╭─ Data to process

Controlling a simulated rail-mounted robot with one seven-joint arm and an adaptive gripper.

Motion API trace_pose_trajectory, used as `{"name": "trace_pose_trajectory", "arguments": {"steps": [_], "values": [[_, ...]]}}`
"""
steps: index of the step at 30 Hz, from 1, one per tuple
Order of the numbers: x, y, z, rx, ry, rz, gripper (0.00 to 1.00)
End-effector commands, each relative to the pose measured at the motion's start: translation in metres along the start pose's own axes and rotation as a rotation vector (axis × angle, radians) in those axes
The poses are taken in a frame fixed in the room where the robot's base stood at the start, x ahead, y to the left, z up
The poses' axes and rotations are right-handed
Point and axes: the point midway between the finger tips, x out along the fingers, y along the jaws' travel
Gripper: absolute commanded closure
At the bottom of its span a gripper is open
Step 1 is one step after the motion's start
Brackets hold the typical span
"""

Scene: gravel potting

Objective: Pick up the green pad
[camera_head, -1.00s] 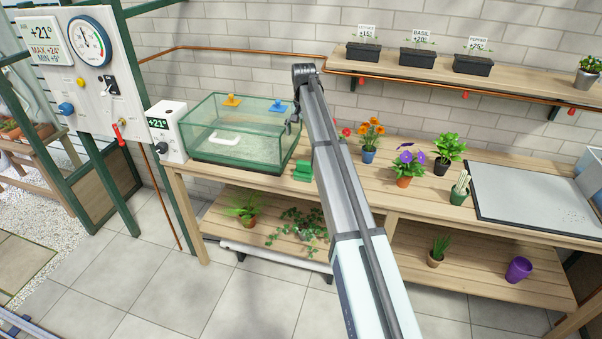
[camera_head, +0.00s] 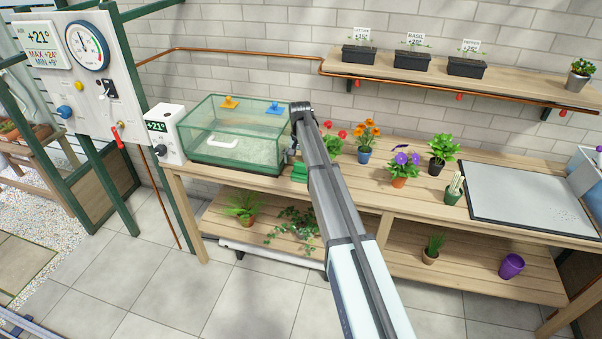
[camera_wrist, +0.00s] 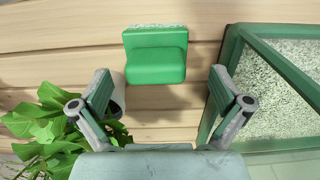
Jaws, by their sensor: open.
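The green pad (camera_wrist: 155,58) lies on the wooden bench, with a raised block on a pale-edged base. In the head view the green pad (camera_head: 299,172) sits just right of the glass tank, partly beside my arm. My gripper (camera_wrist: 160,85) is open, with its two fingers spread to either side below the pad in the wrist view. The pad is between the finger lines but ahead of the tips, and nothing is held. In the head view the gripper is mostly hidden behind my arm.
The glass tank (camera_head: 232,165) with a green frame stands close left of the pad; its edge fills the right of the wrist view. A leafy plant (camera_wrist: 50,125) is at the wrist view's left. Flower pots (camera_head: 399,180) and a grey tray (camera_head: 520,195) stand further right.

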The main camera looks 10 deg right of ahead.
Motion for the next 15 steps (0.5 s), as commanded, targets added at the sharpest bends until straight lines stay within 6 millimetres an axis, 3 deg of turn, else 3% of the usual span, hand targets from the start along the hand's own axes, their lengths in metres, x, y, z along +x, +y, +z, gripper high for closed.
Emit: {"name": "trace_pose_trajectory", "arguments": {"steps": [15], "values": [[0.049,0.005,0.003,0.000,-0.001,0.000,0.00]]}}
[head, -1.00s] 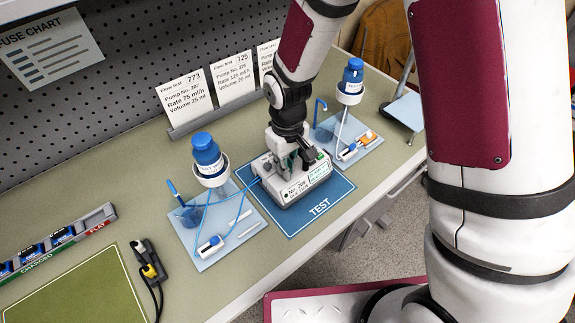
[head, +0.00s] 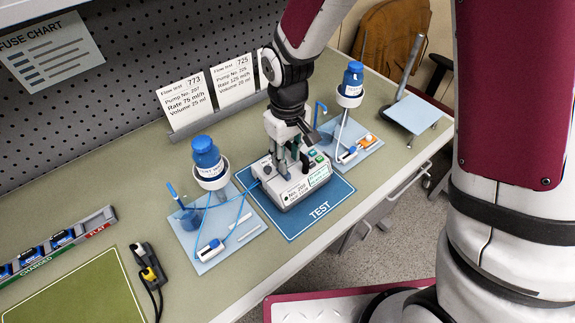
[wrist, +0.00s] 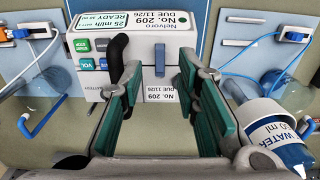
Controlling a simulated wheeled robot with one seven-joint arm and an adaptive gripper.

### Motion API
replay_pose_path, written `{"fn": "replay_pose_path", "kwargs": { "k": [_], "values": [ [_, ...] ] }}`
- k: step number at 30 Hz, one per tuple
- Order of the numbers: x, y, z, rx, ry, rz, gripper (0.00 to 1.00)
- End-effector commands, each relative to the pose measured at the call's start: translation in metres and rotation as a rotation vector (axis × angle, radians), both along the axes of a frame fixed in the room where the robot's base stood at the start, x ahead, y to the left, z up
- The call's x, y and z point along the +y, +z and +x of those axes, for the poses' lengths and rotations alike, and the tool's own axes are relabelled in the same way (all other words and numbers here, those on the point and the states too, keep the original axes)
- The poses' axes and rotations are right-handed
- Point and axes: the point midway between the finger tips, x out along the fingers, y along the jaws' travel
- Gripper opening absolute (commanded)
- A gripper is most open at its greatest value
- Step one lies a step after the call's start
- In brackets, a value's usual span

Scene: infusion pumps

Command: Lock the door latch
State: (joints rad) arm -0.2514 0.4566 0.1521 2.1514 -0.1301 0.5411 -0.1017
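The white infusion pump (head: 291,196), No. 209, sits on the blue TEST mat (head: 322,208). In the wrist view the pump (wrist: 192,20) shows a screen reading 25 ml/h READY. A small blue-grey upright tab (wrist: 160,57), which looks like the door latch, stands on its face. A black curved handle (wrist: 117,58) is left of the tab. My gripper (wrist: 163,92) is open over the pump, its green-padded fingers apart with nothing between them. The tab lies beyond the fingertips, about midway between them. In the head view my gripper (head: 291,165) hides part of the pump's top.
Blue-capped bottles (head: 207,156) (head: 351,82) stand on trays left and right of the pump, with blue tubing nearby. Flow-test cards (head: 187,101) stand behind. The bench's front edge is close.

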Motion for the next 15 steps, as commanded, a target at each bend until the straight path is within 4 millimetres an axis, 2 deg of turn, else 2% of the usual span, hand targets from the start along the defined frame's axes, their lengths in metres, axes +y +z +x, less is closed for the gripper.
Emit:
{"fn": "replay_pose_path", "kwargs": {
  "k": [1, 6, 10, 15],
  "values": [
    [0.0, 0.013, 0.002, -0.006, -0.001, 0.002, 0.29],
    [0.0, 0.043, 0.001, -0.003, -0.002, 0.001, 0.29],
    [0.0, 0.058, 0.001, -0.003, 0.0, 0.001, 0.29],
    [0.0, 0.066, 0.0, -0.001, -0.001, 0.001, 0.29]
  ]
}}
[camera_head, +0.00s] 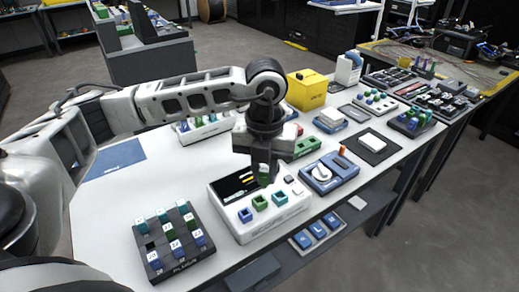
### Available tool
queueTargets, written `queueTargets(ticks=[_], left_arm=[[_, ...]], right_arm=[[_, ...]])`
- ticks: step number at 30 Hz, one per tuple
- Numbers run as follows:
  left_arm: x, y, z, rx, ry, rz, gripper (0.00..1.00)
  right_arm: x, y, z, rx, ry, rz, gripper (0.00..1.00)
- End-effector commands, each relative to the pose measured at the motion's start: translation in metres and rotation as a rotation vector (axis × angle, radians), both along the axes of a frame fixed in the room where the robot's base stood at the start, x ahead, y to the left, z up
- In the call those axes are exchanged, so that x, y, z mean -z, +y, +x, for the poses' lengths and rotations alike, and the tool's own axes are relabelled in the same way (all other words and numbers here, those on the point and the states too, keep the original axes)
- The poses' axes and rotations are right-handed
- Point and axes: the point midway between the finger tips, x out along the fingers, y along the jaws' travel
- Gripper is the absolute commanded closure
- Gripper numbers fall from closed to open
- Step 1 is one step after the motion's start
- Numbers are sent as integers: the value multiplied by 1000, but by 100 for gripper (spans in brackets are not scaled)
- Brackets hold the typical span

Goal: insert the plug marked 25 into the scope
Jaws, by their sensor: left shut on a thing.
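The scope (246,234) is a white box on the table with a dark screen and a row of coloured square sockets on its sloped face. My left gripper (264,172) is over the scope, pointing down and shut on a small green plug (264,181). The plug is near the back of the scope face, above or in front of the screen; I cannot tell whether it touches. Its marking is not readable. The plug rack (180,263) is a dark block at the front left with several teal, green and blue plugs and one empty hole. My right gripper is not in view.
A blue device with a white dial (329,175) stands right of the scope. A yellow box (306,91) and a white rack (205,132) stand behind. A dark mat with a white block (372,141) lies farther right. The table between plug rack and scope is clear.

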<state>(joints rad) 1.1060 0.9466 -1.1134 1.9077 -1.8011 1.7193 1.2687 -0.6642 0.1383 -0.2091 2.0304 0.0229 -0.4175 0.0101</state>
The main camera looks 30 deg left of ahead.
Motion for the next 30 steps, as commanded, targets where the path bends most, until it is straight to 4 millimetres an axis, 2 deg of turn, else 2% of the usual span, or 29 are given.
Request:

╰─

■ **The exercise**
Return solely the number of lines in the data that include the word "robot".

■ **Solved problem**
5